Köpek, at, ayı ve geyik, kedinin ortaya çıkışından çok önce, binlerce yıl önce sahnedeydiler. Bütün bu hayvanlar (eğitilmiş ayıyla, semer vurulmuş ren geyiğini de katıyorlar anlaşılan) kedi ortaya çıkmadan çok önce, insanın yalnızca dostu değil, aynı zamanda uşağı olmuşlardır.

Kedi sahibi olan herkesin açıkça görebileceği gibi yanıt "uşak" sözcüğünde saklı. Kedileri birazcık bile tanıyan hiç kimse, kedinin ortaya çıkışının böyle sürüncemede kalmasına biran bile şaşırmaz.

Arkeologlar, taş devrinde, mağaralarda, kaya yontularında, kabartmalarda vb.. geyikten, kuşa kadar bütün hayvanların temsili resimlerini bulurken, kediden hiçbir iz bulamadıklarını belirtiyorlardı. Bunun arkeologlar için yeterince kötü bir haber olduğunu düşünüyorsanız, bir de kedilerin atalarını araştırıp da hiçbir ize rastlayamayan antropologların halini düşünün.
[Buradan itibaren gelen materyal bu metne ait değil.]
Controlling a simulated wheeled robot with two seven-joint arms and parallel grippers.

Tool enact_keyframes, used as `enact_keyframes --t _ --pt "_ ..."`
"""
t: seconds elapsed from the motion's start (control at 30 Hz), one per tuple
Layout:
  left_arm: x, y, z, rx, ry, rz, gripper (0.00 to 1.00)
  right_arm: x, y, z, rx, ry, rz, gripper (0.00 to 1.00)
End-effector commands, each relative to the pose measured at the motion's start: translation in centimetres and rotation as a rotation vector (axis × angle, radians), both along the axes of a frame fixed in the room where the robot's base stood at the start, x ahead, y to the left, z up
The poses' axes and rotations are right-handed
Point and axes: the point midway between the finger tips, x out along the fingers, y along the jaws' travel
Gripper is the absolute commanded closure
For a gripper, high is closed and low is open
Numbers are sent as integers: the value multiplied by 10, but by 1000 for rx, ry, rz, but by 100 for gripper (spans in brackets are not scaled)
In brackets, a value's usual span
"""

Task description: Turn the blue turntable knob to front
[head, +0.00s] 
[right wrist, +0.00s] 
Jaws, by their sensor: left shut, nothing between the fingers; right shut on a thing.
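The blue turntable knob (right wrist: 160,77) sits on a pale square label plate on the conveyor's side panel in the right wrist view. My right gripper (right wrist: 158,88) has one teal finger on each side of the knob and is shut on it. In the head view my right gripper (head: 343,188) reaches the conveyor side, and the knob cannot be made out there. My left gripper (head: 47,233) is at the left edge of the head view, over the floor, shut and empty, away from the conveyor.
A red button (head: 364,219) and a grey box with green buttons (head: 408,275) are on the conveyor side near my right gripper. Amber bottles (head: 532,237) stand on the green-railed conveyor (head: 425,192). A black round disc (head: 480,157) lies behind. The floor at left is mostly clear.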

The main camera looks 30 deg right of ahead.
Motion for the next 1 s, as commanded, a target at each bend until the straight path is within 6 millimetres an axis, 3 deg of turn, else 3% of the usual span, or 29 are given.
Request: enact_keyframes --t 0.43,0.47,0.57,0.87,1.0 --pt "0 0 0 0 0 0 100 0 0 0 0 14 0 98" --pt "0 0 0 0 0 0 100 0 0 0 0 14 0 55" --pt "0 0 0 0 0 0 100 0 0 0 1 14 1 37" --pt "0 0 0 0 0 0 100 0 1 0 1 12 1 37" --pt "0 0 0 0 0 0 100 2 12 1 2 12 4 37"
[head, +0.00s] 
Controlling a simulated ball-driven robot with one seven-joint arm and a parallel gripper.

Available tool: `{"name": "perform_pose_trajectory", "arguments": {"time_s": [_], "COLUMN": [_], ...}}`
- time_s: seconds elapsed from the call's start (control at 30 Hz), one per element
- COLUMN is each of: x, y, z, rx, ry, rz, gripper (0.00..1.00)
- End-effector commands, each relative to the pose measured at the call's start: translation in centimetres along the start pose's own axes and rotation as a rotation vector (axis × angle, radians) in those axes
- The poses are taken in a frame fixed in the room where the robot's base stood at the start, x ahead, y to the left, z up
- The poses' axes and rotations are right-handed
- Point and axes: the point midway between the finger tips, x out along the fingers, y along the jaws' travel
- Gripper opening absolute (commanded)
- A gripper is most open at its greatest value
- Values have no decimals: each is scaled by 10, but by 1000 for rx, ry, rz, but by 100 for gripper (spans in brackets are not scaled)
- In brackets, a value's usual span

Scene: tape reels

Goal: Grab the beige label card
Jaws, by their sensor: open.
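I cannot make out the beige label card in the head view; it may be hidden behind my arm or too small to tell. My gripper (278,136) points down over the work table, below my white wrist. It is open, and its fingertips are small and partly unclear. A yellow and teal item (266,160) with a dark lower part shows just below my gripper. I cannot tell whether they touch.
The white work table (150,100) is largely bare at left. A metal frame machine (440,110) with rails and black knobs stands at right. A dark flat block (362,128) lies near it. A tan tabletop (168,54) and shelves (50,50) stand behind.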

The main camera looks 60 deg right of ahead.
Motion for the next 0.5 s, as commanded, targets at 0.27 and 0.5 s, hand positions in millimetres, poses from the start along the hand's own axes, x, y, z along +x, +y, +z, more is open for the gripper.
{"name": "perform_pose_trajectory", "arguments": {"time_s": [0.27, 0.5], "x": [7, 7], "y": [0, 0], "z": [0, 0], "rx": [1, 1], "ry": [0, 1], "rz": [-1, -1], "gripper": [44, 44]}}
Ama çok yakın zamanda, o pek bilinen "Tanrı kediyi insanoğlu kaplanı okşayabilsin diye yarattı." Sözünü bir kenara bırakarak, kedinin atasının tilki olabileceğini keşfettiler. Kediyle, tilki arasında birçok fiziki ve davranış benzerliği olmasına rağmen "Tanrı kediyi insanoğlu tilkiyi okşayabilsin diye yarattı." lafı havada kalıyor sanki.

O zaman ilk kedi nerede ve ne zaman ortaya çıktı?

Öğrendiğim kadarıyla İ.Ö. 3000 yılından önce değil, ki buna pek "dün gibi" diyemesek de, birçok hayvana göre oldukça geç bir tarih . Nerede sorusuna gelince, Nubia'da. Biraz ironik olacak ama Nubia, köle anlamına gelen "nob" sözcüğünden türetilmiştir.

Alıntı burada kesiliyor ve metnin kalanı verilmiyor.